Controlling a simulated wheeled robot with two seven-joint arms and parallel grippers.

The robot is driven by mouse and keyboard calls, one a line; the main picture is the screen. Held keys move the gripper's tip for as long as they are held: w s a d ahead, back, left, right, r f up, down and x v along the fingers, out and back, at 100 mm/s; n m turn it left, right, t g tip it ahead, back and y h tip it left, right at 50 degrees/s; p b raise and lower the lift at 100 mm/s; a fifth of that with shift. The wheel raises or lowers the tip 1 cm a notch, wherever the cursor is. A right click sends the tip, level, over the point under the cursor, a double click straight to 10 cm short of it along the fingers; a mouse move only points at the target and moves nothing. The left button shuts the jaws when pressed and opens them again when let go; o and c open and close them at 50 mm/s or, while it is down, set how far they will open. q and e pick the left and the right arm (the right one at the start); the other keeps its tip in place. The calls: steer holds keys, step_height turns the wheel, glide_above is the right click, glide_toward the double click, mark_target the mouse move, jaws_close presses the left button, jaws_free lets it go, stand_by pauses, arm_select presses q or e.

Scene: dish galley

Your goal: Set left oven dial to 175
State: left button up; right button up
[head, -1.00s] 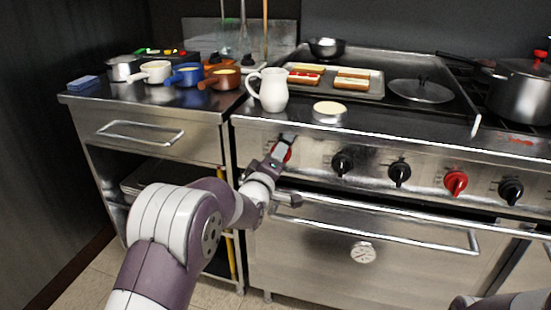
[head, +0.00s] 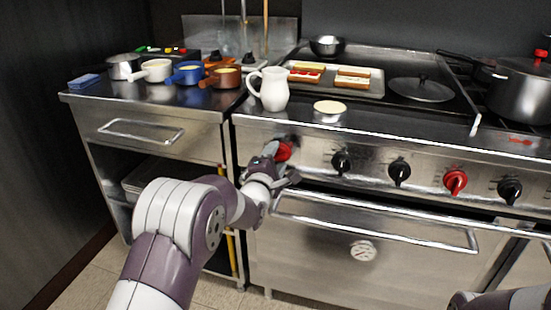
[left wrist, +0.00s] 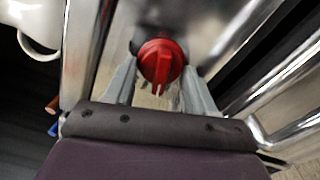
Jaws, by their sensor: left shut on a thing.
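The left oven dial (head: 284,150) is a red knob at the left end of the stove's front panel. My left gripper (head: 279,156) reaches it from the front and is shut on it. In the left wrist view the red dial (left wrist: 161,58) sits between the two grey fingers of the left gripper (left wrist: 160,72), one on each side. A pale mark on the dial points toward the bottom of that view. The scale numbers around it are hidden or too small to read. My right gripper is not in view; only part of that arm shows at the lower right.
To the right on the panel are black knobs (head: 342,162) and another red knob (head: 455,182). The oven door handle (head: 375,222) runs below the dial. A white pitcher (head: 271,90) and a round pale-topped item (head: 329,110) stand near the front edge above.

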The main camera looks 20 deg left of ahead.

- - - - -

The problem: Skip the pictures. Please copy exactly the lines from the one with "Your goal: Set left oven dial to 175" through the final line of the material above, both ends included.

The result:
Your goal: Set left oven dial to 175
State: left button up; right button up
[head, -1.00s] 
[head, +0.00s] 
[left wrist, +0.00s] 
Jaws, by their sensor: left shut on a thing.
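The left oven dial (head: 284,150) is a red knob at the left end of the stove's front panel. My left gripper (head: 279,156) reaches it from the front and is shut on it. In the left wrist view the red dial (left wrist: 161,58) sits between the two grey fingers of the left gripper (left wrist: 160,72), one on each side. A pale mark on the dial points toward the bottom of that view. The scale numbers around it are hidden or too small to read. My right gripper is not in view; only part of that arm shows at the lower right.
To the right on the panel are black knobs (head: 342,162) and another red knob (head: 455,182). The oven door handle (head: 375,222) runs below the dial. A white pitcher (head: 271,90) and a round pale-topped item (head: 329,110) stand near the front edge above.

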The main camera looks 20 deg left of ahead.

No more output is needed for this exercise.